De son côté l’administration burundaise rejette en bloc l'hypothèse selon laquelle ces opérations policières, seraient en rapport avec des motivations politiques.

«C’est un travail de routine pour la police et ce qui arrive aujourd’hui aux Rwandais pourrait arriver aux citoyens d'autres pays comme les Congolais ou les Tanzaniens vivant à Kayanza», a expliqué à Anadolu Anicet Ndayizeye, gouverneur de la province de Kayanza.

En octobre, ce climat, imprégné de tension et de méfiance, a atteint le niveau diplomatique avec l’expulsion du territoire burundais de Désiré Nyaruhirira, ministre conseiller auprès de l’ambassade du Rwanda au Burundi. Cette décision a été confirmée par Amandin Rugira, ambassadeur du Rwanda au Burundi.

«Nous espérons qu’il y aura de plus amples explications », a-t-il confié à Anadolu.
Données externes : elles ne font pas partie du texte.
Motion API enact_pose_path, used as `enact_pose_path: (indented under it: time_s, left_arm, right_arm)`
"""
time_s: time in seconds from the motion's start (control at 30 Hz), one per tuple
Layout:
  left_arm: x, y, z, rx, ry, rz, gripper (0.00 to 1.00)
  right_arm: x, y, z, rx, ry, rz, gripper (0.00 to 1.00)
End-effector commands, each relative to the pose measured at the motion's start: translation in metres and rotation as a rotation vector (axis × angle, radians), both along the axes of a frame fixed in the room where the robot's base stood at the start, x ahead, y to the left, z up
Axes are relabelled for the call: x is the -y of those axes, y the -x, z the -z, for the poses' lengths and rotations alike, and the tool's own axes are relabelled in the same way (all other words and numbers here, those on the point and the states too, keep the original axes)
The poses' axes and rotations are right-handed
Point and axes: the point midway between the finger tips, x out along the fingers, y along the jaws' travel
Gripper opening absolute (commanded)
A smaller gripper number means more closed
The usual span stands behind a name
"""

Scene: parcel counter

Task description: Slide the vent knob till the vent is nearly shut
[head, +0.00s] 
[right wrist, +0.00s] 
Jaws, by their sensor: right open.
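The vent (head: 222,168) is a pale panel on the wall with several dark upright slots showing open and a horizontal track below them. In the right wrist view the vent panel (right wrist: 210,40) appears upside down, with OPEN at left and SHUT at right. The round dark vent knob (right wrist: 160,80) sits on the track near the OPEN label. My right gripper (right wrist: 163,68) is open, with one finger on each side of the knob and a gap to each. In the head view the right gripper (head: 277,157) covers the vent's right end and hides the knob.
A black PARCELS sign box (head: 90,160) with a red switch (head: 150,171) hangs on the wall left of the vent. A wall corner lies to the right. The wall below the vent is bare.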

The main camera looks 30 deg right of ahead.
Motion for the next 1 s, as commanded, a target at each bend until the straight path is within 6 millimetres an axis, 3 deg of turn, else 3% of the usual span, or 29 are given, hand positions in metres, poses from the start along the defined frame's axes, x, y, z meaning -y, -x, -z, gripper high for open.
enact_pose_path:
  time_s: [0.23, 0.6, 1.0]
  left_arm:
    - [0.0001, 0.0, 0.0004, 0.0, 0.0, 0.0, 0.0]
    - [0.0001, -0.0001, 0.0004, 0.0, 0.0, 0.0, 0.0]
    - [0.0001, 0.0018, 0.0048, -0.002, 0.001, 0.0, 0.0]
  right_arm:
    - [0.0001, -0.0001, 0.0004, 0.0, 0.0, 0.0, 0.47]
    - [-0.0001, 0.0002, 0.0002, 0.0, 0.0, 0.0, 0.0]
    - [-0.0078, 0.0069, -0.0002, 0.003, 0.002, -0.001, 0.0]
Le gouvernement burundais a justifié cette décision par le fait que Désiré Nyaruhirira « se mêlait trop des questions politiques burundaises», a déclaré, dans un point de presse, le porte-parole du gouvernement burundais, Philippe Nzobonariba.

L’autre point de discorde concerne la participation présumée de rebelles relevant des FDLR (Forces démocratiques de libération du Rwanda) dans la répression des manifestants burundais. 

Selon le rapport établi fin avril, par l'Association Burundaise pour la Protection des Droits Humains et des Personnes Détenues, APRODH, des éléments FDLR ont opéré aux côtés des jeunes Imbonerakure (milice du parti au pouvoir au Burundi) pour mâter les manifestants.

Les FDLR étant un groupe armé formé en République démocratique du Congo 2000 qui défend les intérêts des Hutus rwandais réfugiés et qui est opposé à la présidence de Paul Kagame.